Following the end of the First World War though, there was still political turmoil to address closer to home between Britain and Ireland with renewed efforts by Irish nationalists to gain independence and when the King found out about government-sanctioned killings, he expressed his horror to the Prime Minister, David Lloyd George. The King appealed for conciliation when the Parliament of Northern Ireland opened on 22 June 1921. A few weeks later, a truce was agreed which led to the signing of the Anglo-Irish Treaty.

In 1924, King George V also saw the very first labour government take office under Ramsay MacDonald, even though he had failed to win the general election the previous year. The number of seats that he had won resulted in a hung parliament leaving the conservative Stanley Baldwin as an impotent Prime Minister. Reluctantly, Baldwin advised the King to call for MacDonald who took office as the first Labour Prime Minister on 22 January.

King George V’s final and probably most significant act was to give Royal assent to the Statute of Westminster in 1931 which established independence in law for the self-governing parts of the British Empire from the UK thus establishing what became known as the British Commonwealth of Nations.

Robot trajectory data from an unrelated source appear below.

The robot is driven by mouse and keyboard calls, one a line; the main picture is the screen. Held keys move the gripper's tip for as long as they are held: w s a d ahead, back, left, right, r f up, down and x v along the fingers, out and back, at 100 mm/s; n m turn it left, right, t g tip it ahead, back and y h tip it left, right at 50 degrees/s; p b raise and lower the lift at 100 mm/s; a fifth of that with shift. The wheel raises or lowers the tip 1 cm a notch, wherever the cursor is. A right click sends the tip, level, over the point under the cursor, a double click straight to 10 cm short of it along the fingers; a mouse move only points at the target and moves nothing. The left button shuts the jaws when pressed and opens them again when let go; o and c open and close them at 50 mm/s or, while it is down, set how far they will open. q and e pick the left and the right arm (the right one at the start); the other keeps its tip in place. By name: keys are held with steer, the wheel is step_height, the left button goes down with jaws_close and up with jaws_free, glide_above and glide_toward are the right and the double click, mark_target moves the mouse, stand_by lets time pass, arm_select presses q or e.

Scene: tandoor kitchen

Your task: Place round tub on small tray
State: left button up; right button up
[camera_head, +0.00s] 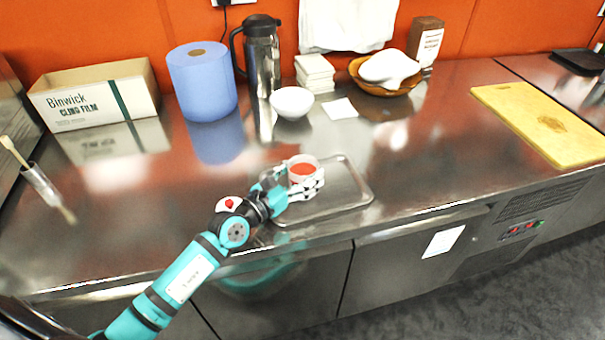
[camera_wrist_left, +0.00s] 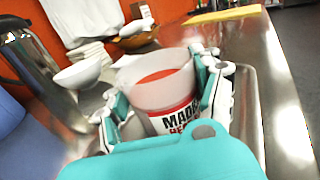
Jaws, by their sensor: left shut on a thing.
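The round tub (camera_head: 302,169) is a translucent white cup with red contents. It also shows in the left wrist view (camera_wrist_left: 157,85), upright, with a red and white label. My left gripper (camera_head: 304,185) is shut on the tub, with one finger on each side of it. The small tray (camera_head: 352,200) is a shallow metal tray near the counter's front edge. The tub is over the tray; I cannot tell whether its base touches the tray. My right gripper is not in view.
A white bowl (camera_head: 292,103), a steel jug (camera_head: 262,60) and a blue paper roll (camera_head: 202,82) stand behind. A cling film box (camera_head: 95,97) is at the left. A yellow cutting board (camera_head: 540,120) lies at the right. The counter beside the tray is clear.

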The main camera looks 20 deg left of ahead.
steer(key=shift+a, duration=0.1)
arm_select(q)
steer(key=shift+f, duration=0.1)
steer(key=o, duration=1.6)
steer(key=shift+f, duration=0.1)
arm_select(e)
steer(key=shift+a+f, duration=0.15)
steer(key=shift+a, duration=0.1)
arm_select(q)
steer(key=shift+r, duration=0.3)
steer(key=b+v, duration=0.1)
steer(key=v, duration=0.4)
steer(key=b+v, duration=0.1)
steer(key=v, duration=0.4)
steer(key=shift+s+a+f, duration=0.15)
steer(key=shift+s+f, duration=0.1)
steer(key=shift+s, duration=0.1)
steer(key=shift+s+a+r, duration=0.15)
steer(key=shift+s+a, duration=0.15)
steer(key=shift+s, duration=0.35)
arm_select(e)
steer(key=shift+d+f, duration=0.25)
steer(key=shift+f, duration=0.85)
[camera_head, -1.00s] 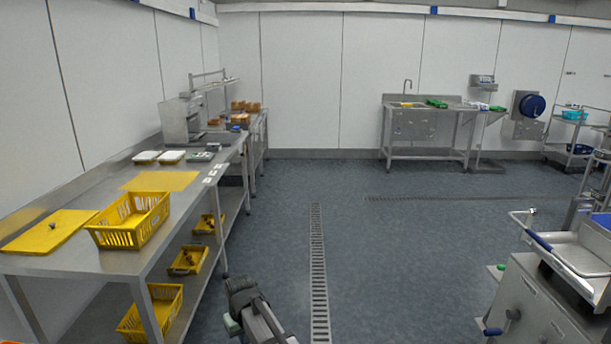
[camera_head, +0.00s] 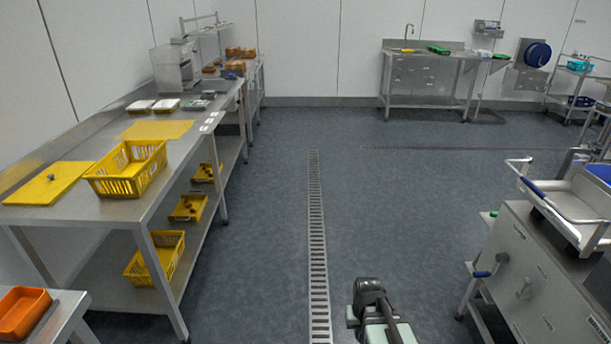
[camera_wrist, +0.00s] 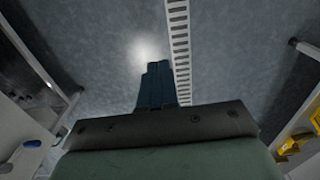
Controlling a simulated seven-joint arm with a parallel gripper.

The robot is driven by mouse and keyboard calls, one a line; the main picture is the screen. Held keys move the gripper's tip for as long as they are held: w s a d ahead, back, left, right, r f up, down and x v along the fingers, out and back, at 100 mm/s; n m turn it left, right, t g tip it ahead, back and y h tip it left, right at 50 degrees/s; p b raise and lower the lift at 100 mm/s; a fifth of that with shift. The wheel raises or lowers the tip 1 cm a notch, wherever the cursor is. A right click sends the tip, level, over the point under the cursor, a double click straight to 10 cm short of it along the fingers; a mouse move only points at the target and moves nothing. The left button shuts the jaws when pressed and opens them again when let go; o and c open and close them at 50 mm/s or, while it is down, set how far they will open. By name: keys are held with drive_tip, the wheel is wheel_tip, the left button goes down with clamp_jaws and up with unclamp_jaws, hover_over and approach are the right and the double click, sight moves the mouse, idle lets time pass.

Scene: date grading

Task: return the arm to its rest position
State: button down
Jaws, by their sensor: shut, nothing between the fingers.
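My gripper (camera_wrist: 157,82) shows in the wrist view with its dark fingers together and nothing between them. It hangs over bare grey floor beside the drain grate (camera_wrist: 180,50). In the head view part of my arm shows at the bottom, right of the drain grate (camera_head: 317,240). The fingertips cannot be made out there. My arm is clear of the steel table and the machine on either side.
On the left a long steel table (camera_head: 115,208) bears a yellow basket (camera_head: 128,172) and yellow boards. An orange tray (camera_head: 22,312) is at lower left. A steel machine (camera_head: 530,265) stands on the right. The floor between is free.

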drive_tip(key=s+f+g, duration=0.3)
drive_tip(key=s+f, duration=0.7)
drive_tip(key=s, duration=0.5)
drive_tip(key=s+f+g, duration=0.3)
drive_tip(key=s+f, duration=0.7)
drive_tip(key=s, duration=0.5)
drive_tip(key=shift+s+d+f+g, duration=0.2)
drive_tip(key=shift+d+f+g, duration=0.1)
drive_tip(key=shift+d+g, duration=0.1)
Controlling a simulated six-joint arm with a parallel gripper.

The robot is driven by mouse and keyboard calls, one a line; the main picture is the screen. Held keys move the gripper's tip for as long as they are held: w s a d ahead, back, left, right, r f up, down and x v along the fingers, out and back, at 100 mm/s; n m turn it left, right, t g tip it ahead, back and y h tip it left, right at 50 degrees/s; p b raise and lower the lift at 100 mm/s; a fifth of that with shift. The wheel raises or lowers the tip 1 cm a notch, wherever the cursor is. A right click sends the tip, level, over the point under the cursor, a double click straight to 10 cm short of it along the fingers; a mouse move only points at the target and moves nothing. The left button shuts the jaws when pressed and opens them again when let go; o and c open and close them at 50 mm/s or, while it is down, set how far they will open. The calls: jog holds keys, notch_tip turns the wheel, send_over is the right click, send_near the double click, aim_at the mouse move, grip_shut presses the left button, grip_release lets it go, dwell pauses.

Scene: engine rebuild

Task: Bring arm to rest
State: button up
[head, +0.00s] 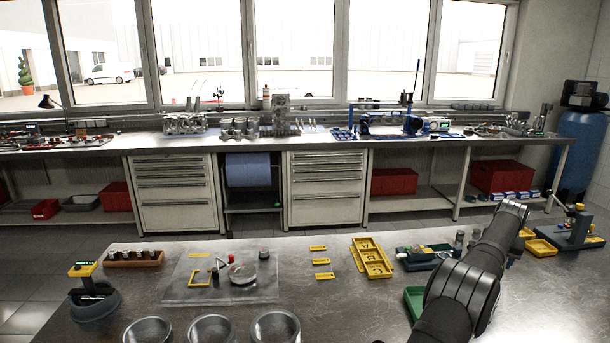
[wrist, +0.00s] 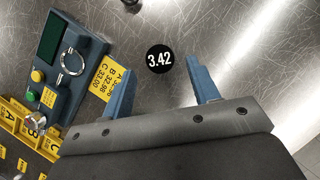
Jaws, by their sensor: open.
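My gripper (wrist: 163,88) shows in the wrist view with its two blue fingers spread apart. Nothing is held between them. Bare metal benchtop (wrist: 215,35) lies beneath, and a black round mark reading 3.42 (wrist: 159,59) shows beyond the gap between the fingers. In the head view my dark arm (head: 465,285) reaches in from the lower right over the bench. I cannot make out the fingers there; the arm hides them.
In the wrist view, a blue-grey device (wrist: 75,60) with a green display, a ring and a yellow label (wrist: 113,77) lies left of the gripper.

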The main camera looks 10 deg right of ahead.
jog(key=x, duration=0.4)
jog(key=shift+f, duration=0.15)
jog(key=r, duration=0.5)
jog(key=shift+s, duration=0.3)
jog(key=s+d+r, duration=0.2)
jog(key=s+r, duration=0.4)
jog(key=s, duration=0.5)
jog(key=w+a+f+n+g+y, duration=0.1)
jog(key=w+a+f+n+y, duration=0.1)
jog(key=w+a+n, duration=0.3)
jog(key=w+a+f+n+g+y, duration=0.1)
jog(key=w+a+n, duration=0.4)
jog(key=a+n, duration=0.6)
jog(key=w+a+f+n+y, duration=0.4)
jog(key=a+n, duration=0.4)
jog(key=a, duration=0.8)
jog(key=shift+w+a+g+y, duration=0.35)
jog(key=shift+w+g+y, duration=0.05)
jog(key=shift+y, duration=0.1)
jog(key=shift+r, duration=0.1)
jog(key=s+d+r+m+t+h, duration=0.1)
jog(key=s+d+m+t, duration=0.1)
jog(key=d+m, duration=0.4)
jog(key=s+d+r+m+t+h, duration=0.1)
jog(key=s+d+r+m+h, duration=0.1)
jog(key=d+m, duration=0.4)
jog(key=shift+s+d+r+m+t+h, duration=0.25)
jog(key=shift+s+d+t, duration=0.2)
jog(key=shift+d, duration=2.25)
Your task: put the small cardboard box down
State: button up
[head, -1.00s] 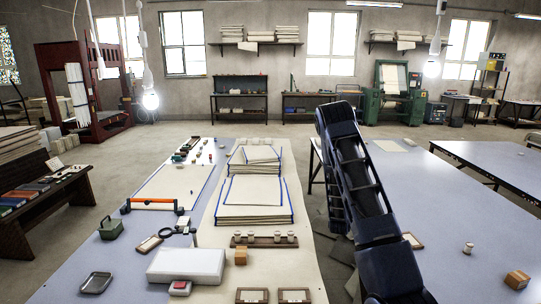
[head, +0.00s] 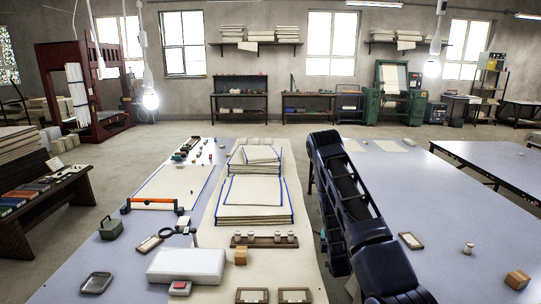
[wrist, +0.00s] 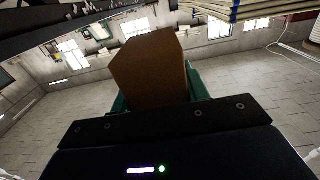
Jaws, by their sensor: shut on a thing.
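A small cardboard box (wrist: 150,68), plain brown, fills the middle of the wrist view. My gripper (wrist: 158,95) is shut on it, with green fingers showing at its two sides. The box is held in the air, with open floor and the far wall behind it.
The left table (head: 120,262) carries cloth stacks (head: 255,198), a white case (head: 187,265) and another small box (head: 240,256). The right table (head: 455,220) is mostly clear, with a box (head: 517,281), a spool (head: 468,248) and a frame (head: 411,241).

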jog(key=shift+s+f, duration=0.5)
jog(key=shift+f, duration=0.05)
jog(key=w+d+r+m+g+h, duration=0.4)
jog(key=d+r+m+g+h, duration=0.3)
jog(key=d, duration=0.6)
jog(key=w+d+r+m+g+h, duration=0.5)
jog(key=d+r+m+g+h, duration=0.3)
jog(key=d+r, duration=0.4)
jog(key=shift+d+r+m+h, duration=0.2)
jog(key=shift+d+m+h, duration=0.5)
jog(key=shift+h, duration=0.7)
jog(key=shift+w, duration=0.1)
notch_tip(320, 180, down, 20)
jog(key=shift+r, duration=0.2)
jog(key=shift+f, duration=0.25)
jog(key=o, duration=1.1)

The War had a significant impact on George V’s health, especially after he was injured after being thrown from his horse during a troop review in France in 1915. This coupled with his heavy smoking habit meant that he continually suffered from chronic bronchitis and at the behest of his doctors, in 1925, he went on a Mediterranean cruise to recuperate.

Three years later, on 28 November 1928, he fell ill with septicemia, turning over many of his official duties to his son for the next two years.

On the evening of 15 January 1936, King George V complained that he had a cold, and went to bed. He died at 11.55 pm on 20 January at the age of 70.